Es verdad que hay basura y estiércol, pero no nos pertenecen. Hay basura configurada en baja autoestima, complejos de culpa malsana, complejos de inferioridad, elementos que alimentan nuestra disfuncionalidad para relacionarnos sanamente con los demás, heridas todavía no curadas, represiones, etc.
También es verdad que ahí adentro podemos ver y aceptar como nuestra la configuración del yo real. Ahí está el ADN o tarjeta de identidad existencial con la que fuimos traídos a la vida. Jamás deberíamos dudar de éste que tendría que convertirse en el dogma básico de nuestra fe en un Dios Bueno.
La tarea humanamente más noble es comenzar el viaje más apasionante y más largo, que consiste en conectarnos con el yo real en el que descubrimos que somos no solamente polvo de estrellas, sino creación divina dentro de la cual transportamos nuestra dignidad de seres buenos, bellos, libres, creativos, transparentes, amorosos, pacíficos y pacificadores.[1]

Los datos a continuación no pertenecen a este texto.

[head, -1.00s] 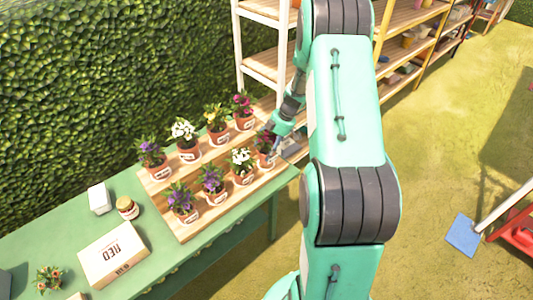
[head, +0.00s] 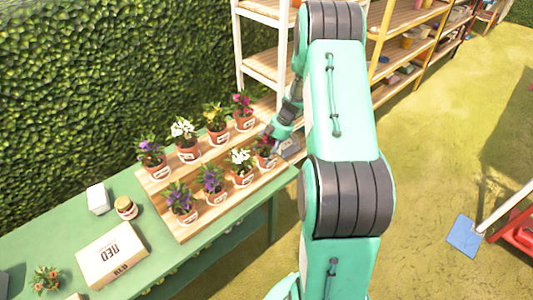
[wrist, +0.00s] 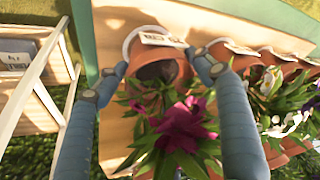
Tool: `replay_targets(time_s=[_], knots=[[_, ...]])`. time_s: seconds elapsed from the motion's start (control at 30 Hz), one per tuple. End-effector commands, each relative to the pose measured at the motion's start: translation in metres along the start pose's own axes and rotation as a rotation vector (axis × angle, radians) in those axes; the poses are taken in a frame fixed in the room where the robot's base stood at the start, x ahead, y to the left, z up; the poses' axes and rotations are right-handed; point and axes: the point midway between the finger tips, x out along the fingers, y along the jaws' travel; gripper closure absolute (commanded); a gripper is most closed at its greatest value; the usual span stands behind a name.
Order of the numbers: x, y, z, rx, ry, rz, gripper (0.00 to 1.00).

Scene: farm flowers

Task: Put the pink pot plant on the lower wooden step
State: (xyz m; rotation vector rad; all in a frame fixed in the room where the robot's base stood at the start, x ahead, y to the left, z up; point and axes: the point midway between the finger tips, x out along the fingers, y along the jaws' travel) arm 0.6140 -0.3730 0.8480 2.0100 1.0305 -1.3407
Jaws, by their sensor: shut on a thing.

Conectados con esa realidad, llegamos a ser fuertes y atrevidos, imaginativos y pacientes. En este estado de consciencia somos como las águilas: el águila no se escapa de la tormenta. Simplemente usa la tormenta para levantarse más alto. Se levanta por medio de los vientos que trae la tormenta. De igual modo, cuando las tormentas de la vida nos vienen –y todos nosotros vamos a pasar por ello- podemos levantarnos por encima, poniendo nuestras mentes, nuestros corazones y nuestra fe en Dios. Dios, a su vez, inyecta en nosotros la fe en nosotros mismos.
Quien llega a hacer esta experiencia, a pesar de sus inadecuaciones y fragmentaciones interiores, llega a ser dueño de su vida, solamente sometida al Dueño Supremo que no nos quiere humillados ni abatidos, sino plenamente vivos.[2]
Quien llega a esa experiencia no permite que nadie denigre su valía ni su sentido ético y estético, no busca hacer daño a otros, se respeta por lo que es y abre la puerta a lo que puede ser. Esa persona se ha autoanestesiado contra el rencor, el narcisismo y la revancha. En adelante hondeará por doquier la bandera de la paz y trabajará por la paz.
A veces sentirá el miedo, claro está, pero lo mismo que águila confronta la tormenta para ganar altura, también él confrontará los miedos que quieren paralizarle y, exorcizándolos con el agua de su dignidad divina, se demostrará y demostrará a los demás que él está siempre por encima. Se trata de una experiencia psico-espiritual al alcance de todos y cada uno de los seres humanos.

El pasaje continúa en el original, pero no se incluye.